L'élite de la population qui tournait en rond autour d'elle, le dimanche matin, à la sortie de la messe, ou qui venait, en fin de journée, s'asseoir aux terrasses des grands cafés Witowski et Ours pour se délasser des fatigues de la chaleur ou du travail, l'avait quelque peu abandonnée le dimanche matin, lorsque la nouvelle Eglise fut construite au bout des Allées, en dehors de l'enceinte, mais la Place d'Armes était demeurée, quand même, le point central de toutes les activités civiles et militaires et la Fontaine, admirée de tous, était à cette époque le plus beau Monument et la seule œuvre d'art, si on peut dire, de la Ville Française qui venait de naître sur ce coin de la côte barbaresque.

C'est qu'elle était vraiment jolie au milieu de cette place carrée, entourée d'arcades toutes pareilles, dans son petit jardin, d'où deux palmiers s'élançaient dans le ciel, comme pour l'abriter sous leurs branches ondoyantes et flexibles, des ardeurs du soleil. Du lierre montait jusqu'au haut des troncs complètement cachés sous les épaisses feuilles vertes, de grosses touffes de mirabilis, aux fleurs jaunes et rouges, communément appelées "Belles de Nuit", noms particulièrement évocateurs de l'enchantement des nuits bleues de ce pays, et çà et là, quelques hibiscus aux fleurs violemment rouges, en cornets triomphants, s'opposaient aux daturas blancs dont les corolles pendaient mollement vers le moi. Tout était entouré par une grille en fer circulaire, aux barreaux droits et plus hauts qu'une hauteur d'homme , la Fontaine s'élevait dans cette verdure et parmi ces fleurs, offrant une large coupe sculptée sur une colonne élégante, pour recevoir les jets d'eau retombant.

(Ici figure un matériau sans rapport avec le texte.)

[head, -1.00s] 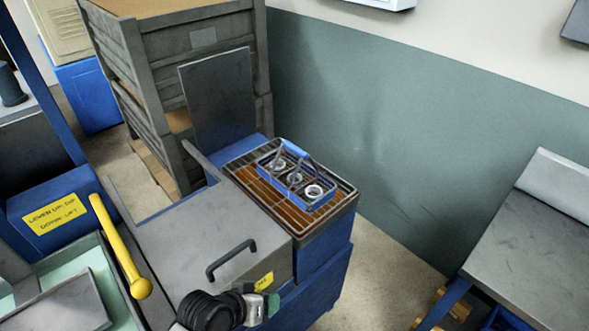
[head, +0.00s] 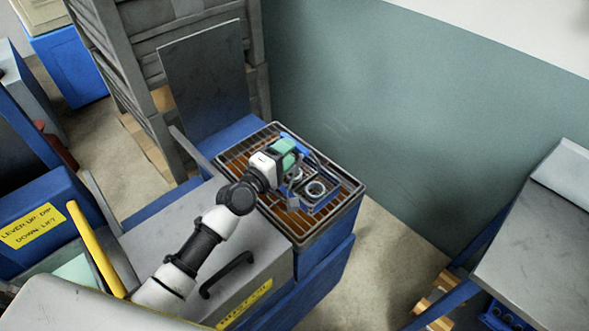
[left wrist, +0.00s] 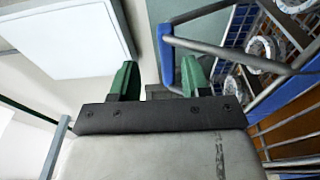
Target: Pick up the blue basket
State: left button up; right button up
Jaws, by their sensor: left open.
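The blue basket (head: 326,198) sits on the slatted rack on top of the blue machine, with metal rings in it. Its blue handle and grey side rods show in the left wrist view, where the handle (left wrist: 168,56) appears in the gap between my green fingertips, nearer the right one. My left gripper (head: 284,150) is over the handle end of the basket and hides part of it. In the left wrist view the left gripper (left wrist: 160,78) is open, with nothing clamped. I cannot tell whether a finger touches the handle. My right gripper is out of view.
The rack (head: 354,196) has a raised metal rim. A grey cover with a black handle (head: 228,274) lies in front of it, below my left arm. An upright grey panel (head: 205,85) stands behind at left. A grey table (head: 545,245) is at right, with floor between.

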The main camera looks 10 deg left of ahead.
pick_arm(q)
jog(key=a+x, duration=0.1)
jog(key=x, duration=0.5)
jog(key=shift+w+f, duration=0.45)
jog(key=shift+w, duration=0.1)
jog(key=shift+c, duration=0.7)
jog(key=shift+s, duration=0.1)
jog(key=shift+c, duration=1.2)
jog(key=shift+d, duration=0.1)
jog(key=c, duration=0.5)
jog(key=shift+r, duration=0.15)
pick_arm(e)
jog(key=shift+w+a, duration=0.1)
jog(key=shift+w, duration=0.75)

Cette fontaine et ce jardinet, orgueil des premiers Français de Bône, ont dû céder la place, au début du siècle, à une poissonnerie qui se trouvait sur l'emplacement de la petite place Bulliod et du « Pécheur de Patelles » et que, pour l'aménagement du quartier, on était obligé de déplacer.

Ce marché aux poissons, quelque élégant qu'il fût en son armature de fer, de forme ovale, était tout de même indigne de remplacer, sur la coquette Place d'Armes, la Jolie Fontaine et les platanes majestueux qui disparurent avec elle.

La poissonnerie, par trop excentrique, trop éloignée de la halle aux légumes de la Place de Strasbourg, devint vite impopulaire, les ménagères murmurèrent, et les ménagèrent finirent par avoir raison.

Ce que femme veut ......

Des tables de marbre destinées à recevoir le poisson furent installées dans un angle du marché aux légumes : les mareyeurs se mêlèrent aux maraîchers et aux bouchers, à la grande satisfaction des ménagères qui n'eurent plus à traverser toute la ville pour varier leur ravitaillement quotidien.

La solution ainsi trouvée était, fort simple, on le voit, c'était vraiment l’œuf de Christophe COLOMB. La Fontaine du Duc d'AUMALE aurait pu ne pas être exilée et les platanes superbes seraient encore debout, vivant souvenir d'un passé tout imprégné de gloire militaire et de prestige national.

L'armature de fer qui abritait les marchands de poissons servit alors à loger un cinéma, le premier à Bône qui fit fortune. Puis, ce cinéma prit feu un beau soir et la Place d'Armes redevint libre.

On aurait pu y ramener, alors l'antique Fontaine et essayer de reconstituer le décor d'autrefois, celui dans lequel s'étaient déroulées les premières manifestations de la présence Française dans ce Pays.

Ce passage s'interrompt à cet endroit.